### Exercise details
Count every line in the entries that follow where the word "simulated" appears, then state only the total.

### Records shown
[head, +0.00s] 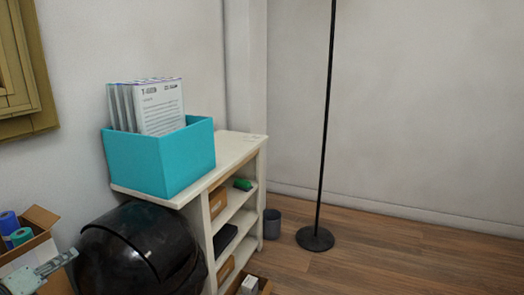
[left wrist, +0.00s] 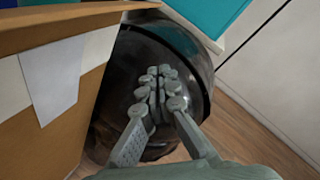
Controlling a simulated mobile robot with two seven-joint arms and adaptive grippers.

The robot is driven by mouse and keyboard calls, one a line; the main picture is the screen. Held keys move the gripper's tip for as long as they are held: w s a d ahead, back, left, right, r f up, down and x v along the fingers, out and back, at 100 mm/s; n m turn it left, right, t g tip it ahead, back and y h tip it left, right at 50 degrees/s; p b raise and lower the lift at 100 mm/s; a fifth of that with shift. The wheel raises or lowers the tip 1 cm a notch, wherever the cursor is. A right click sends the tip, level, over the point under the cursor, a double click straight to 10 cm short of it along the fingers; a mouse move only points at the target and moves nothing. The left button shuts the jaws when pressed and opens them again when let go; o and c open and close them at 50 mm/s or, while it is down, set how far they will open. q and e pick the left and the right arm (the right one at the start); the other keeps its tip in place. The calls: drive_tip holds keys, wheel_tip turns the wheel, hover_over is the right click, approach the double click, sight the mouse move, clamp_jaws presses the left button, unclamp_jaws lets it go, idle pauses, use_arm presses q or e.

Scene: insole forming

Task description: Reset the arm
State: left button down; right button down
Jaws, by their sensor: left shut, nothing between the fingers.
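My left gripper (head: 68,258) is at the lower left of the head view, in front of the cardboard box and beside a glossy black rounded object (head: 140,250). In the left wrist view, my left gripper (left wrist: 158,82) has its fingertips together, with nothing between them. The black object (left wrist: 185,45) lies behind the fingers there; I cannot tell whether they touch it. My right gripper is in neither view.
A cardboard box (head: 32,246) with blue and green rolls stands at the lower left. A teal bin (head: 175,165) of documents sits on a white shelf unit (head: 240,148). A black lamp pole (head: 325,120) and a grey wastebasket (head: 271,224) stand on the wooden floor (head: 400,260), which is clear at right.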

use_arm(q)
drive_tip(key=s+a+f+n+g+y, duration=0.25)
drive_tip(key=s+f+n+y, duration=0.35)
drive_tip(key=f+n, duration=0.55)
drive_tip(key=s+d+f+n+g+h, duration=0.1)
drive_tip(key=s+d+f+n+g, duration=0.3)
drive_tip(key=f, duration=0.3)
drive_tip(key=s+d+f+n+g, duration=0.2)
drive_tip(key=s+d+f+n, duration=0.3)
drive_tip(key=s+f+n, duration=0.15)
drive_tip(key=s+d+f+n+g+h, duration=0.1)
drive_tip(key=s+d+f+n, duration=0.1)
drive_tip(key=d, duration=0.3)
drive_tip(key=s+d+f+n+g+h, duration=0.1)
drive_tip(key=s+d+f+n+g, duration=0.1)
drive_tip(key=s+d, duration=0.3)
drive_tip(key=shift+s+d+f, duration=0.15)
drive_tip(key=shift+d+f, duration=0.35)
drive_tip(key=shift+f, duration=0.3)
--
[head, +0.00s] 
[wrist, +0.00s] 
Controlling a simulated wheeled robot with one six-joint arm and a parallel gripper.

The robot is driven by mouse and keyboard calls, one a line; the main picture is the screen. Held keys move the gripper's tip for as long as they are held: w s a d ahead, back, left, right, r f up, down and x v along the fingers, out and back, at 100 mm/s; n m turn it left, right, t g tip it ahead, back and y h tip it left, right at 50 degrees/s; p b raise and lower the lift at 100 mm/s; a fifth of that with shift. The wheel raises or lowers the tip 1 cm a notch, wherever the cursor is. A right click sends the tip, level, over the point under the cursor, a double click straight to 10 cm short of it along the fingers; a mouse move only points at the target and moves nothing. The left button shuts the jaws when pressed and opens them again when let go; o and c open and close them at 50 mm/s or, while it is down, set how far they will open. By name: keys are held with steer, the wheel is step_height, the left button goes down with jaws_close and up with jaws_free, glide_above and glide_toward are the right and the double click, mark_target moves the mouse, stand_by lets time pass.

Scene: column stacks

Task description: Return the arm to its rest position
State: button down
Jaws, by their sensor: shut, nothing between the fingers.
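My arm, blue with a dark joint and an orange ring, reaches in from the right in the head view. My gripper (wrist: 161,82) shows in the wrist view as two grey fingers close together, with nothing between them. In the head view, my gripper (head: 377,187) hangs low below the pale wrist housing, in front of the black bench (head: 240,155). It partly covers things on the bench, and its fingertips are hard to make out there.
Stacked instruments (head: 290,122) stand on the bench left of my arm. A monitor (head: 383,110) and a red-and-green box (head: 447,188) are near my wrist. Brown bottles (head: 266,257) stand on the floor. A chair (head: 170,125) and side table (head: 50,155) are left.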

### Exercise response
2